Próximas a deshojarse, brillaban con los últimos colores que tiñe el rostro de los tísicos a la hora de morir; y nada más hondamente triste que aquella tristeza última; que aquel reguero de tintas apagado sobre las hojas y el esplendor de aquella agonía. Diríase que las pobres flores no vivían ya en las plantas; diríase que se abrían un momento, que miraban el pasado y se cerraban de frío; eran las almas de las flores, almas que se despertaban, para llorar y que de nuevo entornaban los ojos a la sombra de los árboles.
Si quieres ver todavía ¡oh poeta! esas últimas flores y esos últimos jardines, no tardes, que pronto se desvanecerán.
Unas se han deshojado, otros se disfrazan a la moda de hoy, otros han sido arrancados de raíz, los más se han convertido en llanuras prosaicas como los campos que las rodearon un día.
Ve pronto, que en ningún otro sitio podrás soñar en sombra mejor.
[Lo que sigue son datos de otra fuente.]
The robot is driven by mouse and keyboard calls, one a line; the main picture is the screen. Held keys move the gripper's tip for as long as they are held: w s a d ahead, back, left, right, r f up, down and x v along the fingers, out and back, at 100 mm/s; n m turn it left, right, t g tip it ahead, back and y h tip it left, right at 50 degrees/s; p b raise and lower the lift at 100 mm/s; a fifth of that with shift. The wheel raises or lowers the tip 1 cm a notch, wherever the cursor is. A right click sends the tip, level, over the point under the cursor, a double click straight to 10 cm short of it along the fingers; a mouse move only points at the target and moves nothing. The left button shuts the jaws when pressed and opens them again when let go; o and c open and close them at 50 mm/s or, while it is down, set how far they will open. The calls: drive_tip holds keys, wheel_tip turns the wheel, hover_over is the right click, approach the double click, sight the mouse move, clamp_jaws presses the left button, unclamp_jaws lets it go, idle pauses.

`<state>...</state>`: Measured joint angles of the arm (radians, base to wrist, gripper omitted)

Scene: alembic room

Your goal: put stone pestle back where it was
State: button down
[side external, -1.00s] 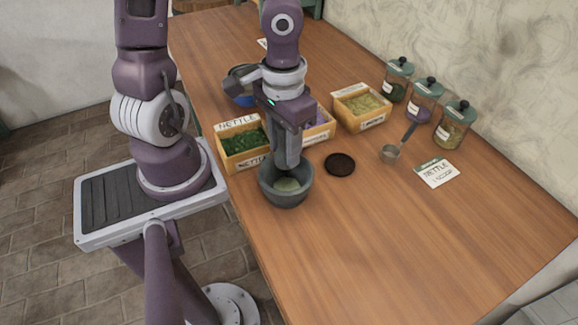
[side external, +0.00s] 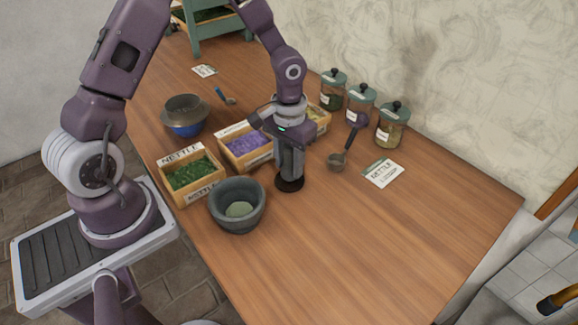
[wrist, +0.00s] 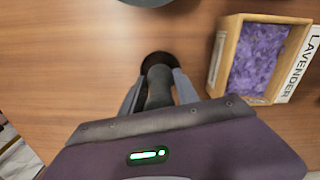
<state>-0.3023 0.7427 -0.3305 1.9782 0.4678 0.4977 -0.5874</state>
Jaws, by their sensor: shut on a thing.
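My gripper (side external: 289,172) is shut on the grey stone pestle (wrist: 158,88) and points straight down. The pestle stands upright between the fingers. Its lower end is at the dark round coaster (side external: 290,186), which also shows behind the pestle in the wrist view (wrist: 157,60). I cannot tell whether the pestle touches the coaster. The grey stone mortar (side external: 237,192) stands to the left of the gripper, with pale green matter (side external: 239,209) inside. Only the mortar's edge shows at the top of the wrist view (wrist: 150,2).
Wooden boxes of nettle (side external: 190,174) and lavender (side external: 246,146) stand close by, with another box partly behind my gripper. A metal scoop (side external: 338,160), a nettle card (side external: 384,173) and several lidded jars (side external: 360,102) are to the right. The front table area is clear.

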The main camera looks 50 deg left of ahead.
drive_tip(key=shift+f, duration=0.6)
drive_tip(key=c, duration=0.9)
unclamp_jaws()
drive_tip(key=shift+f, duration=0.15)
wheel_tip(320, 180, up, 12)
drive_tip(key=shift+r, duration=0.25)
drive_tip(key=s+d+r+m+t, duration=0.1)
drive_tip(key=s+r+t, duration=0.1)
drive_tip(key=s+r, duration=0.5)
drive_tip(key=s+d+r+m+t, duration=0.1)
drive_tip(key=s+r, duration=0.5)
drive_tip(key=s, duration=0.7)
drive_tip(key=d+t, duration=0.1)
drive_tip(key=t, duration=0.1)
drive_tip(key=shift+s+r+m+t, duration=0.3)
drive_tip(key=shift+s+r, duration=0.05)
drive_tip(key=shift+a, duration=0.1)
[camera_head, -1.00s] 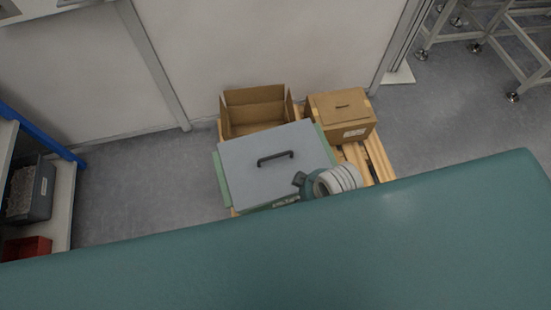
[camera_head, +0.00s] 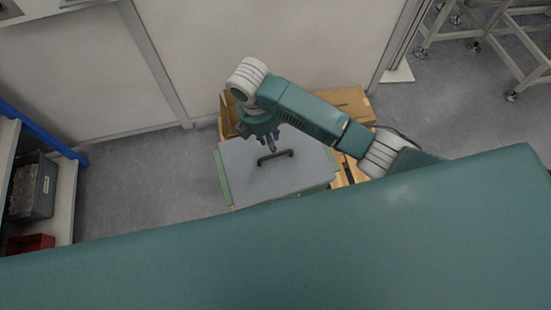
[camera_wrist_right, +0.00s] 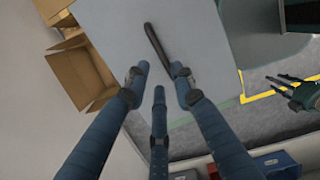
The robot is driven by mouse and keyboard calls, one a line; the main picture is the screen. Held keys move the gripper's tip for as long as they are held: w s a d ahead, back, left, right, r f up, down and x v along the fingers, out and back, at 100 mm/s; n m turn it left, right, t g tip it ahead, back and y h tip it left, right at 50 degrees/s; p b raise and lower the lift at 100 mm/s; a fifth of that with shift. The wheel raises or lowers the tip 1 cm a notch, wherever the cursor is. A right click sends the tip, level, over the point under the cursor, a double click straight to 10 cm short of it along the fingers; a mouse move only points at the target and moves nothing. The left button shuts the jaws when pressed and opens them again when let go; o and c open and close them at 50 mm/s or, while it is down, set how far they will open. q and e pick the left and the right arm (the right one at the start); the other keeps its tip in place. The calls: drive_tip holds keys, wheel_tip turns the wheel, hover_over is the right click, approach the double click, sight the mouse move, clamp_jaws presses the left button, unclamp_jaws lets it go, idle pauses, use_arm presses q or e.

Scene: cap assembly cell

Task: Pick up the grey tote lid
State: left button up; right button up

Ve si quieres impregnarte de la tristeza que abstrae el pensamiento para soñar más largamente, que despierta ansias de hacer versos y de borrarlos después como se borran los versos de los jardines; que hace sentir impulsos de abrazar las formas que se desvanecen, y las figuras que caen y las grandezas que pasan.
Ve, poeta, si quieres escuchar, en un hermosos momento de tu vida, la voz de la poesía.
Santiago Rusiñol
Traducción al castellano del prólogo de Jardins d’Espanya.
Publicado en La Ultima Hora (Palma de Mallorca), 15 diciembre 1903.